Tue. Mar 5th, 2024

Despite the largest single day of presidential primaries in this nation’s history on Feb. 5, the electoral picture is still mired with uncertainty. Pennsylvania’s primary will be instrumental in deciding the democratic nominee, and could potentially clarify on the Republican side as well.With 22 states up for grabs Tuesday, California served as the top prize for both parties. Senator John McCain (R- Az.) was victorious in the Golden State for the Republicans, taking 149 of its 156 delegates. The Democratic race was much tighter as Senator Hillary Clinton (D-NY) earned a 195-155 advantage over Senator Barack Obama (D-Ill.), while taking 52 percent of the popular vote in California as well.
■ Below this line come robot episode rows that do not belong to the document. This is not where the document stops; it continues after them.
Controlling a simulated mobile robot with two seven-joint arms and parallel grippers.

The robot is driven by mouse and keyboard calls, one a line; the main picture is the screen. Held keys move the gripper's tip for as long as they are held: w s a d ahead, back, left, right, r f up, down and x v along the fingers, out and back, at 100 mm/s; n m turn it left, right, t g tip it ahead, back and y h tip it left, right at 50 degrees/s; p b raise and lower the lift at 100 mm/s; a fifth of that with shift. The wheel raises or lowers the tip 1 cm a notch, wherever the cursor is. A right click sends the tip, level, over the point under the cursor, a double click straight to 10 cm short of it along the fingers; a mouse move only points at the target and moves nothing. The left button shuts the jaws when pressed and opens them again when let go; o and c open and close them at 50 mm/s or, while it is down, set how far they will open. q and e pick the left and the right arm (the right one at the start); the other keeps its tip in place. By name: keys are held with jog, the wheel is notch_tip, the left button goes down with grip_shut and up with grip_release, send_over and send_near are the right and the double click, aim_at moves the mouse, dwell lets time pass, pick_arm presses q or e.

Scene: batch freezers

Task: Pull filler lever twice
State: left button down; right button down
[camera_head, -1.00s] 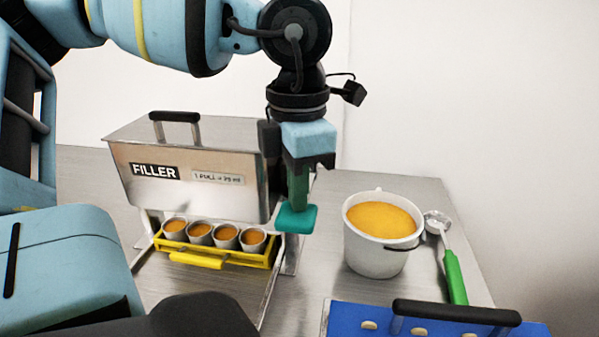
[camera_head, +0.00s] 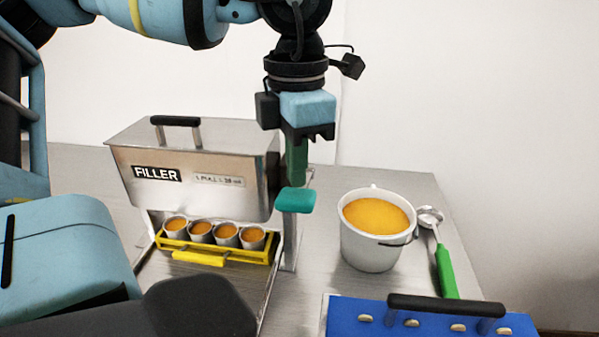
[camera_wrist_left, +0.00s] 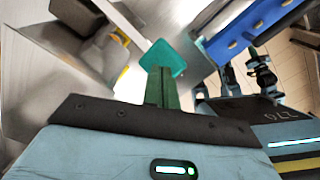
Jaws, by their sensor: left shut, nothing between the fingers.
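The steel filler (camera_head: 200,165) stands on the table at the left in the head view, labelled FILLER. Its teal lever knob (camera_head: 295,201) is at its right side, in front of a steel post. My left gripper (camera_head: 297,182) points down from above with its green fingers shut and nothing between them. The fingertips are just over the knob; I cannot tell whether they touch it. In the left wrist view the knob (camera_wrist_left: 165,57) shows just beyond the fingertips (camera_wrist_left: 160,72).
Several cups with orange filling (camera_head: 226,234) stand in a yellow tray (camera_head: 200,258) under the filler. A white bucket of orange mix (camera_head: 368,246), a green-handled scoop (camera_head: 446,272) and a blue lid with a black handle (camera_head: 430,325) are to the right.

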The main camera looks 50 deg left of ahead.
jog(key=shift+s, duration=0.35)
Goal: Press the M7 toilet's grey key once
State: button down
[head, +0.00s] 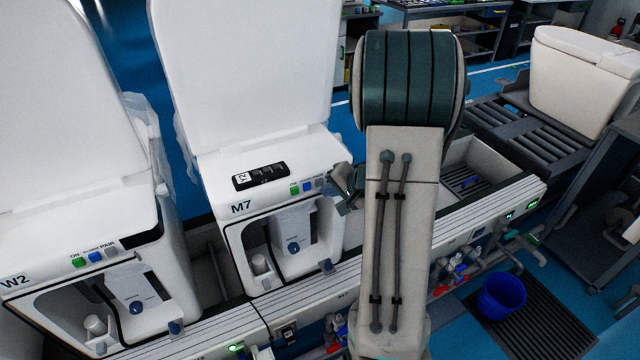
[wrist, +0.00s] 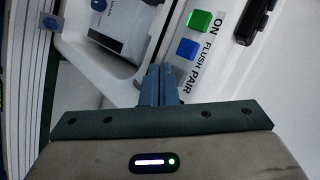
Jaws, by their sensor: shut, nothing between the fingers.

Elsewhere on the Republican side Tuesday night, McCain emerged as the clear frontrunner in the race for the White House, securing 602 delegates to the Republican National Convention in St. Paul, Minn., according to CNN.com. Tuesday’s victories raised his total to 714 delegates but he still stands 477 shy of the total required to emerge as the final nominee.

“We’re continuing campaigning and not taking anything for granted,” McCain said in an Associated Press interview. “I certainly think that we have enhanced our chances.”

For the Democrats, Senators Obama and Clinton battled to what amounts to be a stalemate, as Obama won 15 states and 758 delegates while Clinton countered with 12 states and 784 delegates to the Democratic National Convention. It should be noted that a Democrat must secure 2,025 total delegates to earn the nomination.

“There is one thing on this February night that we do not need the final results to know: our time has come,” Obama said to supporters in Chicago on Tuesday night.

“Our movement is real and change is coming to America… This time we have to seize the moment.”

Former Massachusetts governor Mitt Romney was the lone casualty of Super Tuesday, as the former Republican front runner ended his campaign on Thursday, February 7.

“I must now stand aside, for our party and our country,” Romney said. “If I fight on in my campaign, all the way to the convention, I would forestall the launch of a national campaign and make it more likely that Senator Clinton or Obama would win.”

Romney’s departure leaves McCain battling former Arkansas governor Mike Huckabee and Texas Congressman Dr. Ron Paul for the GOP nomination. Huckabee possesses 181 total delegates and the Paul campaign vows to fight on towards a brokered convention, currently holding 43 delegates.

Pennsylvania and its 188 delegates vote on April 22. Traditionally the Keystone State’s contest comes on the election calendar long after the nominees are known in both parties, but that will not be the case this year and many pundits feel that Pennsylvania could tip the scale enough in both parties to finally draw some finality to this year’s primary process.